(WORK REQUIRED): Transcribe the lines of the records starting with the one that has "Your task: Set" in it and ending with the last, and transcribe nothing else.

(EXTRACTED MATERIAL):

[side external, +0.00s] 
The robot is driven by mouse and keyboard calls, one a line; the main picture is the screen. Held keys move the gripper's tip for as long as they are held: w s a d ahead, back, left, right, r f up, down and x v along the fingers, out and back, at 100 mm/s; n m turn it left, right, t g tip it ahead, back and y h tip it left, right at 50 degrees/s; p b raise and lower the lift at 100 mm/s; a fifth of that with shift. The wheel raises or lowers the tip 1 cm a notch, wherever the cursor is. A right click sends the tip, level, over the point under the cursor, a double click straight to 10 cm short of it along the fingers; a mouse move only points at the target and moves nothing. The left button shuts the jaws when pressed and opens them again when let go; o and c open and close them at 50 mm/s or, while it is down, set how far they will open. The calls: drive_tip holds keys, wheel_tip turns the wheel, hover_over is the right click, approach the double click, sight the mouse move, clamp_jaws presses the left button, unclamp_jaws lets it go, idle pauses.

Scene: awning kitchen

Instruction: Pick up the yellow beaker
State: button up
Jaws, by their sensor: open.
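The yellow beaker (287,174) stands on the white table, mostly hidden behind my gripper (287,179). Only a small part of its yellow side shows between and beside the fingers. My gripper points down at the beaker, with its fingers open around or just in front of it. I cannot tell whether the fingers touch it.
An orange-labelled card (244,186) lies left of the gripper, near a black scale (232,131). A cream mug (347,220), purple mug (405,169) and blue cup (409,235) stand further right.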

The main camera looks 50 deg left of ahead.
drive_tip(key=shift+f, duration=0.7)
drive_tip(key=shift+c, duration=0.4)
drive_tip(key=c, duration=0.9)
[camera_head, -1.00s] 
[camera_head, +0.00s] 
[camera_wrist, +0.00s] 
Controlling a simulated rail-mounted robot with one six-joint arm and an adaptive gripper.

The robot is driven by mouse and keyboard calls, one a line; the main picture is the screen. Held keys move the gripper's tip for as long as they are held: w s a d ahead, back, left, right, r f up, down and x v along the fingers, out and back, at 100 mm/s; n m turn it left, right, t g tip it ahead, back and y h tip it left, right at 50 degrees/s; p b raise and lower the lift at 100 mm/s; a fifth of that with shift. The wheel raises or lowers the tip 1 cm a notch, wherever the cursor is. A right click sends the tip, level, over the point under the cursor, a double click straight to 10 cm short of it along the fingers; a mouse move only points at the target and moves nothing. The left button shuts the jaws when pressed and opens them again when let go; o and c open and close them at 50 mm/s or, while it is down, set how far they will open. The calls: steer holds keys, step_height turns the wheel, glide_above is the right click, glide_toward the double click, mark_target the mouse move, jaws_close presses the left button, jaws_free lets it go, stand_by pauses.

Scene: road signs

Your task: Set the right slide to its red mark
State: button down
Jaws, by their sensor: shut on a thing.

(PROBLEM SOLUTION):
Your task: Set the right slide to its red mark
State: button down
Jaws, by their sensor: shut on a thing.

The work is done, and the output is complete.